For a twinkling, Covenant sinks into his memories, recalling an extinct race called the quellvisks, a twisted corruption wrought by Foul. They attacked the heart of the Elohim's homeland, and this incident became the only occasion when the fair folk actually fought back. Here is briefly revealed that Jeremiah regained his sanity by creating a construct from their ancient bones. A sheer coincidence or something deliberately woven into the tapestry of the Land's time and weird? Besides, is there a deeper purpose for mentioning that the Elohim have actually once defended the Land?


Found some interesting little meanings hidden into the beasts' name (quell + visk):

Code: Select all

[b]quell[/b]: 1. To kill. [9th-19th c.] 2. To subdue, to put down; to silence or force (someone) to submit. [from 10th c.]

[b]visk[/b]: Old Norse, from Proto-Germanic *wisk- 'move quickly'
"Quickly moving killers?"


Branl awakens Covenant by telling that eldritch creatures originating from Sarangrave approach the cave. The Haruchai consider them a danger, yet he insists on knowing more about their purpose. The newcomers, capable of understandable speech, respond the Haruchai's grudging inquiry:
"The creatures name themselves the Feroce. At the behest of their High God, they crave an audience with the Pure One. — They avow that they intend no subterfuge. They acknowledge that they have attempted harm. They acknowledge that their first purpose has failed. In pain and desperation, their High God now seeks alliance with the Pure One."
Upon my first reading I imagined these critters appearing something like Hattifatteners from Finn Family Moomintroll, but with arms and legs :lol: :

Image

Now, in my vision they resemble a cross between skest and demented owls, which necessarily isn't an improvement.

The Feroce's attack on Linden angers Covenant ('attempted harm, first purpose'), and he is equally disgusted at the idea of any creatures worshiping the Lurker of the Sarangrave ('High God'). Momentarily he considers an alliance with the Lurker preposterous, but acquiesces to meet a delegation mainly due to their knowledge of jheherrin legends.
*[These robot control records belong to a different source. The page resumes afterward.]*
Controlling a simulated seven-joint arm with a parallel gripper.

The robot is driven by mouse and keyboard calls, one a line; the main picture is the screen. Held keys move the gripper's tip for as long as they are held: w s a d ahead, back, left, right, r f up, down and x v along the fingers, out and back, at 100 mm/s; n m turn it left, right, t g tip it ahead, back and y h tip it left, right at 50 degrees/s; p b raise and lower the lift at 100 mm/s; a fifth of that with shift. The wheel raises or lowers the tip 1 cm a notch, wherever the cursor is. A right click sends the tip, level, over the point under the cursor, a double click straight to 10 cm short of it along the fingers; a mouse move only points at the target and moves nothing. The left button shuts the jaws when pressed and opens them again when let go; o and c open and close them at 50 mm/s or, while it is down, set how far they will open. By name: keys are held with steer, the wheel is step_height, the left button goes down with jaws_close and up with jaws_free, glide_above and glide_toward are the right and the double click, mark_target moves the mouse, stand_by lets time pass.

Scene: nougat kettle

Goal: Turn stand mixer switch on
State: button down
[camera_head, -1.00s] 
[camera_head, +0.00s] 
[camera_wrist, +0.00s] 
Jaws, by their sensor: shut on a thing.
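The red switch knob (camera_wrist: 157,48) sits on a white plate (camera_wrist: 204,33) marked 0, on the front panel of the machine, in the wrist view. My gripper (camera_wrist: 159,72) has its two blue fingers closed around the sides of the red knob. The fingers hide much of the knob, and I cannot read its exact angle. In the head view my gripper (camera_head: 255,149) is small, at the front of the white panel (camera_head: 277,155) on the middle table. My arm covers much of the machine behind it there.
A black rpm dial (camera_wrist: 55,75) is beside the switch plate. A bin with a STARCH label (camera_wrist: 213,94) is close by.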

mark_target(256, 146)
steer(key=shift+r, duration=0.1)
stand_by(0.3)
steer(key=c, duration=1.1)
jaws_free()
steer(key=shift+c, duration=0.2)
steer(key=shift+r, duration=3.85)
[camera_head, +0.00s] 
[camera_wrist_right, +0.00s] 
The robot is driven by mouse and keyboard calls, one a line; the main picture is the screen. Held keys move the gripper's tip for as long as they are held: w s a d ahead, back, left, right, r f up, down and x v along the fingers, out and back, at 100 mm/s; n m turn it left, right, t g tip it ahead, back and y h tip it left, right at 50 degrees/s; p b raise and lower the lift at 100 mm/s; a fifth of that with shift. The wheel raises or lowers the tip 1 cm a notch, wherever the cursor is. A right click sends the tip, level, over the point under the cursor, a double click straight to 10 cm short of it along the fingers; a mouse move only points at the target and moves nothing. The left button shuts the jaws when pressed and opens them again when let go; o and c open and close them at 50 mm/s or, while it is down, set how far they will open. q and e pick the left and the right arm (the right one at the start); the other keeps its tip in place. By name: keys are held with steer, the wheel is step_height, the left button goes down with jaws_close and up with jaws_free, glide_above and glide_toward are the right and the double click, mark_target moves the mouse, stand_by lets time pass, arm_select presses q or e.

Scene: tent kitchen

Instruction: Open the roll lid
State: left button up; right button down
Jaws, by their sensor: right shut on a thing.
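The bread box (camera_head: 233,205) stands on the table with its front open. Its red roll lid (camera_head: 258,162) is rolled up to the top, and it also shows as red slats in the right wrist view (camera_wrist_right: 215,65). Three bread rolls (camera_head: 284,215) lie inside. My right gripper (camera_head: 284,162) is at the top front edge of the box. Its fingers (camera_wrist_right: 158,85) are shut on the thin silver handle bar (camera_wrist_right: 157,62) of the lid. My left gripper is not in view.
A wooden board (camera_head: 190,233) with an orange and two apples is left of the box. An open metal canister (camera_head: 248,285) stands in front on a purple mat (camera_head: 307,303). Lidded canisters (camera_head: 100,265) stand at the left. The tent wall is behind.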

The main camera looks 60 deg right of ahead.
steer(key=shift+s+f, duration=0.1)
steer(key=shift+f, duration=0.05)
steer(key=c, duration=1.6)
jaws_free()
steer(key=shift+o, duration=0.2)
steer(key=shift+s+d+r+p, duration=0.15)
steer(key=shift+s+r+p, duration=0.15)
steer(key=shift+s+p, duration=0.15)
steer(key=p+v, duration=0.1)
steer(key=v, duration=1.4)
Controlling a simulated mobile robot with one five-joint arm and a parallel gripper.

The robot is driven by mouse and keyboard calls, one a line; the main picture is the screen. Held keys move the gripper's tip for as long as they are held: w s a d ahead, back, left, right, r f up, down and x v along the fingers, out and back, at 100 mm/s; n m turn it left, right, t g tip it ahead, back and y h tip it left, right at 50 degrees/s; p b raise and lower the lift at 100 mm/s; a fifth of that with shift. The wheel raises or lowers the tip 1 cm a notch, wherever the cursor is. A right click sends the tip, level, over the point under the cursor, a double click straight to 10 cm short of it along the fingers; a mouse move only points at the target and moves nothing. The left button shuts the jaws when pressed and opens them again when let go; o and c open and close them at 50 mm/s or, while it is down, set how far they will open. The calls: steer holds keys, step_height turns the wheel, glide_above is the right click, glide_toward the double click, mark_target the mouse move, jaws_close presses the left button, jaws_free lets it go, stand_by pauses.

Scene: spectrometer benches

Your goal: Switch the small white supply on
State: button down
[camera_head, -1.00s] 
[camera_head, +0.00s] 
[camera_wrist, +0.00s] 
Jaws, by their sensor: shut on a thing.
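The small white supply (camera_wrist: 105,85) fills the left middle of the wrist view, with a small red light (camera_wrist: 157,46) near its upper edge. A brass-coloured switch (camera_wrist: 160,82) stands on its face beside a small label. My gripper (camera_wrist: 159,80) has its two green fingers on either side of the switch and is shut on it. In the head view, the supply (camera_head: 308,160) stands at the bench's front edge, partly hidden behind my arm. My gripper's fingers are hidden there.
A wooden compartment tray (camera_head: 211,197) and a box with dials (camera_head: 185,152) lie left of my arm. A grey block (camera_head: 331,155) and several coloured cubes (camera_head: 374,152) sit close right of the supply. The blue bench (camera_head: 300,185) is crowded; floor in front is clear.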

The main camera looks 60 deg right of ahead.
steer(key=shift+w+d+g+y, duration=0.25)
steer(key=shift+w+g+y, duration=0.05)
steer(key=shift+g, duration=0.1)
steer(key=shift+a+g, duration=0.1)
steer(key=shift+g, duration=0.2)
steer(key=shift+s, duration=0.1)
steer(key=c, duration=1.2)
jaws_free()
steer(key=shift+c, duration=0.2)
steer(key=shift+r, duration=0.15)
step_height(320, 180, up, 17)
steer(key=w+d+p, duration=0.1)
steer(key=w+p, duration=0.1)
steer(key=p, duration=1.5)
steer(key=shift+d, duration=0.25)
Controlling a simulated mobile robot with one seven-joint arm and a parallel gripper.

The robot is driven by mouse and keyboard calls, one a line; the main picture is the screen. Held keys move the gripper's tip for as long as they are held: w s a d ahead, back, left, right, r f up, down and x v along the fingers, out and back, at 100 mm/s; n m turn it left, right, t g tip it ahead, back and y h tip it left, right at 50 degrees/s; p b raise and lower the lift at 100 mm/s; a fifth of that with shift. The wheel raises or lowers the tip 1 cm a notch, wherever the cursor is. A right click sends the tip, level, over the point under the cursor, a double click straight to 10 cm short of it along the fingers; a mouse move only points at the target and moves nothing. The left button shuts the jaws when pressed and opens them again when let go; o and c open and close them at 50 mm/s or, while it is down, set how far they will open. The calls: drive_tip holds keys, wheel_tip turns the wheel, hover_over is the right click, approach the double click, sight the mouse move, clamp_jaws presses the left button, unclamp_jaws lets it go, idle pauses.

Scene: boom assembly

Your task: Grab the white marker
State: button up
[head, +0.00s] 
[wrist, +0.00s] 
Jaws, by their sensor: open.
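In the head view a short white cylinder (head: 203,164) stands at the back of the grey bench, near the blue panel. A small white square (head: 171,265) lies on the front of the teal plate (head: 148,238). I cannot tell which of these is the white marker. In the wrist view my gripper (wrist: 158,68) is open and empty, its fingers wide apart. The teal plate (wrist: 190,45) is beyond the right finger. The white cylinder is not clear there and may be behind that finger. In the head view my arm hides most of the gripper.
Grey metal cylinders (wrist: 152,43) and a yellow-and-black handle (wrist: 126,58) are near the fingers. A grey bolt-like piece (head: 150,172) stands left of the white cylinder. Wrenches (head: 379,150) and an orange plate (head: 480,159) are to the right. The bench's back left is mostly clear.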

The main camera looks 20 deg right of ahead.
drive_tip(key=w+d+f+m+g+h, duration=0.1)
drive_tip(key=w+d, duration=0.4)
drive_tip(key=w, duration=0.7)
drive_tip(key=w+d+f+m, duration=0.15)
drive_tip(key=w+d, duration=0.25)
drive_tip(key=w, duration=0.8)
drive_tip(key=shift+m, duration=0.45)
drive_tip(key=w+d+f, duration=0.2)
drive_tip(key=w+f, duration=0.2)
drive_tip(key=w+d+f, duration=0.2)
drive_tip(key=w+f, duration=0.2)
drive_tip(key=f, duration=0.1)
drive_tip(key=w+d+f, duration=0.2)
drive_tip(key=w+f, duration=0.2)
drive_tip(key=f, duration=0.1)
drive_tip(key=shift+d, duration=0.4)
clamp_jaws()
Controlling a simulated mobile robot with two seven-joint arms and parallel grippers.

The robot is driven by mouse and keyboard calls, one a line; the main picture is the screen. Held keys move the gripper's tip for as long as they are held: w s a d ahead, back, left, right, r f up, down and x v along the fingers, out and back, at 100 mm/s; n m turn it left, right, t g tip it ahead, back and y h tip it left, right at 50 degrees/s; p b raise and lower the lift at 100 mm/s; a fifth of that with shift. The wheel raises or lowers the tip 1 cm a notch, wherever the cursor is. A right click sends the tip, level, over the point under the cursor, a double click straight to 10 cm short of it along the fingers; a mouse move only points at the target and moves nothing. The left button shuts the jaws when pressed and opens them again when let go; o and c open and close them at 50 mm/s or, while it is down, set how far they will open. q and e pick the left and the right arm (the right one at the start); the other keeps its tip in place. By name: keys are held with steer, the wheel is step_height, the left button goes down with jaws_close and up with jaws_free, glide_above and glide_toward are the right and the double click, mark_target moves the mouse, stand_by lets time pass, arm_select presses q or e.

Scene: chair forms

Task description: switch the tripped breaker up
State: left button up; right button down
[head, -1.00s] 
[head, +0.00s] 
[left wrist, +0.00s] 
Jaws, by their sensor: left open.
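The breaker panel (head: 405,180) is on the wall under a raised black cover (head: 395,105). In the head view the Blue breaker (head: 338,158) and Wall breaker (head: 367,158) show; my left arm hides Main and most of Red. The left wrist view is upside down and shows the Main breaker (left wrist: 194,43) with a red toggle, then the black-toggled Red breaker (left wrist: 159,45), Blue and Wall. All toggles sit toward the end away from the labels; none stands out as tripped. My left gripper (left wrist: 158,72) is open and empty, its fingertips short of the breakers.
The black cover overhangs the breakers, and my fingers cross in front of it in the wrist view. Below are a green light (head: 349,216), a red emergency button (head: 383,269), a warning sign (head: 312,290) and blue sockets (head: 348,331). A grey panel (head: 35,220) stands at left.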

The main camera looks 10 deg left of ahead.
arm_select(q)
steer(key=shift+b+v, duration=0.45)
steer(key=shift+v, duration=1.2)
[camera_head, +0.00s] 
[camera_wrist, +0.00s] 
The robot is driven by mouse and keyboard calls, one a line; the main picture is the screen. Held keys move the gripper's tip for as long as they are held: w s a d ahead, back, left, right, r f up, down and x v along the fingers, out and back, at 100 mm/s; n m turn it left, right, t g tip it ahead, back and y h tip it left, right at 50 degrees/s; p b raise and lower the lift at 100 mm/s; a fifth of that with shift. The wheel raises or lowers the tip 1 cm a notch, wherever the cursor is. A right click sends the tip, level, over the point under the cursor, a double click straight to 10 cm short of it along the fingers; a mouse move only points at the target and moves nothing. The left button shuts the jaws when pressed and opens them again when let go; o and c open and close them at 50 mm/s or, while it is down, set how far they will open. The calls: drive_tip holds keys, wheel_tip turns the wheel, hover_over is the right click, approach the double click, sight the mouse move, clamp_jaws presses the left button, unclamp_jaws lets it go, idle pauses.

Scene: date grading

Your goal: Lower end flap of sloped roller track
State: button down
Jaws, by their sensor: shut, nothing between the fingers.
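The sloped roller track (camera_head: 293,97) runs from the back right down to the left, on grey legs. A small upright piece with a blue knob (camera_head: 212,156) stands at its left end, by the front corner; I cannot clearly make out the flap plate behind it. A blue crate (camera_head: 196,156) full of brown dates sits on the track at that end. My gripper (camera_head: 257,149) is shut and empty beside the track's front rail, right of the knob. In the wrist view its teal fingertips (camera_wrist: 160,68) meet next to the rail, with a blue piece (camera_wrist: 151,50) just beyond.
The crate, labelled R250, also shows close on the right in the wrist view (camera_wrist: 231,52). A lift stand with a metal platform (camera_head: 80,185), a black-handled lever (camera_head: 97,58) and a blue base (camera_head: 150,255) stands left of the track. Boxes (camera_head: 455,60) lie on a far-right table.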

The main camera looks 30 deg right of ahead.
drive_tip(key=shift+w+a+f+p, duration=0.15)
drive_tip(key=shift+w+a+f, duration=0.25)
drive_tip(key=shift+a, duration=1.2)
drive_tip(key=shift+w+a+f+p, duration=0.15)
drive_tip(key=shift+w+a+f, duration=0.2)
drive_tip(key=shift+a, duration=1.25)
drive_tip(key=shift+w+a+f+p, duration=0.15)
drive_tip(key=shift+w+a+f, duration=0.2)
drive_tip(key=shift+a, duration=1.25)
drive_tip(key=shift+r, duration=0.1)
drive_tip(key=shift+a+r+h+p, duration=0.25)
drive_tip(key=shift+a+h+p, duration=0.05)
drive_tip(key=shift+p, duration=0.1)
With shameful reluctance, recalling Foamfollower's bravery, Covenant feigns to be the Pure One. The reader can merely wonder if such false play will bite him in the arse later on. Or, could there possibly be a second fulfillment to the old prophecy?
It is said that when the time is ready, a young will be birthed without flaw—a pure offspring impervious to the Maker and his making—unafraid. It is said that this pure one will come bearing tokens of power to the Maker's home. It is said that he will redeem the jheherrin if they prove—if he finds them worthy—that he will win from the Maker their release from fear and mud.
Covenant, however, cannot behold anything pure himself: an impairedly reborn leper, nothing comparable to the caamora-washed Giant.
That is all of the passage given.